The British and the Traditional order
From the end of the eighteenth century, the Syrian Christians and some, Nairs began to lose their position as privileged warriors and office-bearers within the states of Cochin and Travancore. These changes started with the collapse of the political order that was largely the creation of the eighteenth-century rules of this region. First, there was the humiliations brought on by the forces of Tipu Sultan who reduced Cochin to a tribute-paying client state. To counter this threat, in 1795, the Raja of Travancore and of Cochin entered into alliances with the East India Company. This fatal embrace also meant their paying a stiff price, for, they were soon reduced to the status of vassal states.
The noose was tightened still further with the appointment of the first British Resident in 1800 to the royal courts of Travancore and Cochin. A rapid disintegration of the states military apparatus followed the British assumption of the defense role. The resulting cuts in military expenditure led to uprisings in the Travancore and Cochin armies in 1804 and 1808. After putting down the second of those outbreaks, the Company forced the two states to disband their armies.

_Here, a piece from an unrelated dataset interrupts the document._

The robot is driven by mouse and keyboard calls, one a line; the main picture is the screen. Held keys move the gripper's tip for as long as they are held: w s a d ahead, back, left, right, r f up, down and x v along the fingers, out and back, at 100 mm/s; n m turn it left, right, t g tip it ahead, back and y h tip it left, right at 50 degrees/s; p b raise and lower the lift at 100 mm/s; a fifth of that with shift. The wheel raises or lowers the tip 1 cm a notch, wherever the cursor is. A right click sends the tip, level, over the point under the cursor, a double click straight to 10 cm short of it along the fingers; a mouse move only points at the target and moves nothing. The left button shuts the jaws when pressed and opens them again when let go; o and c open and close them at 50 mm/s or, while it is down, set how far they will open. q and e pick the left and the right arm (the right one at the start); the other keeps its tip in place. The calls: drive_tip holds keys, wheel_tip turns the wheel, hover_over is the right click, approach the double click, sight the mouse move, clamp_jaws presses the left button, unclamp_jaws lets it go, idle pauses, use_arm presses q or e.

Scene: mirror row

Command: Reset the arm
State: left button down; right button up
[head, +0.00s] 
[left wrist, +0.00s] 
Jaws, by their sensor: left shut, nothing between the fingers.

The collapse of the military system in Travancore and Cochin coincided with serious dislocations that occurred in the Malabar economy owing to a fall in the volume of sea-borne commodity exports and the disruption of overland trade routes into the neighboring region of Tamil Nadu. For the Syrian Christians, heavily dependent on trade and commercial agriculture, this confluence of economic and political circumstances could not have come at a worse time. However, the most damaging effect of the British incursion was that it hastened the breakdown in the relationship between the Syrian Christians and their Hindu neighbors.